§ REQUEST: Write out the data again in full, exactly as it reads.

§ GIVEN INFORMATION:
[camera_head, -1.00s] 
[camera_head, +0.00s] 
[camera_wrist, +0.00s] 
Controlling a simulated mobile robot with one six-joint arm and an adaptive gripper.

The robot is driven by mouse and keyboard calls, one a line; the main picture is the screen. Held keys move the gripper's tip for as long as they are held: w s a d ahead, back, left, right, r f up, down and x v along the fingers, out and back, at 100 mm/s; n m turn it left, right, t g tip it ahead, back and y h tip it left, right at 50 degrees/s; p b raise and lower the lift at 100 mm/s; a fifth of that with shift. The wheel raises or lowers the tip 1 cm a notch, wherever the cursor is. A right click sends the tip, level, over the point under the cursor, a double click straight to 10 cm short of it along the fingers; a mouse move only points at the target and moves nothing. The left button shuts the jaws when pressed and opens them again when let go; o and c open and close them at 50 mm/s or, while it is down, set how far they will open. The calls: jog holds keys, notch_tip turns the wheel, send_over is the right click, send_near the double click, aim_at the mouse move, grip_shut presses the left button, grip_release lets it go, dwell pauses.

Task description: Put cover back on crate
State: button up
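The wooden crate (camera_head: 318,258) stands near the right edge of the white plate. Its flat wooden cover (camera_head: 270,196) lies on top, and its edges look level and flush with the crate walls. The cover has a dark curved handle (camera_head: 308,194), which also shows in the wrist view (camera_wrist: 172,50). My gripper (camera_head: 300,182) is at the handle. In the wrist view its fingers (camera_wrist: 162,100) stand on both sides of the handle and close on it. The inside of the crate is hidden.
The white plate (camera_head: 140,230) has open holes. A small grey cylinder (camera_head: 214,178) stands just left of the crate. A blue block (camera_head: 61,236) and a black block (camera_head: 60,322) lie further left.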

§ REPLY:
[camera_head, -1.00s] 
[camera_head, +0.00s] 
[camera_wrist, +0.00s] 
Controlling a simulated mobile robot with one six-joint arm and an adaptive gripper.

The robot is driven by mouse and keyboard calls, one a line; the main picture is the screen. Held keys move the gripper's tip for as long as they are held: w s a d ahead, back, left, right, r f up, down and x v along the fingers, out and back, at 100 mm/s; n m turn it left, right, t g tip it ahead, back and y h tip it left, right at 50 degrees/s; p b raise and lower the lift at 100 mm/s; a fifth of that with shift. The wheel raises or lowers the tip 1 cm a notch, wherever the cursor is. A right click sends the tip, level, over the point under the cursor, a double click straight to 10 cm short of it along the fingers; a mouse move only points at the target and moves nothing. The left button shuts the jaws when pressed and opens them again when let go; o and c open and close them at 50 mm/s or, while it is down, set how far they will open. The calls: jog holds keys, notch_tip turns the wheel, send_over is the right click, send_near the double click, aim_at the mouse move, grip_shut presses the left button, grip_release lets it go, dwell pauses.

Task description: Put cover back on crate
State: button up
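The wooden crate (camera_head: 318,258) stands near the right edge of the white plate. Its flat wooden cover (camera_head: 270,196) lies on top, and its edges look level and flush with the crate walls. The cover has a dark curved handle (camera_head: 308,194), which also shows in the wrist view (camera_wrist: 172,50). My gripper (camera_head: 300,182) is at the handle. In the wrist view its fingers (camera_wrist: 162,100) stand on both sides of the handle and close on it. The inside of the crate is hidden.
The white plate (camera_head: 140,230) has open holes. A small grey cylinder (camera_head: 214,178) stands just left of the crate. A blue block (camera_head: 61,236) and a black block (camera_head: 60,322) lie further left.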

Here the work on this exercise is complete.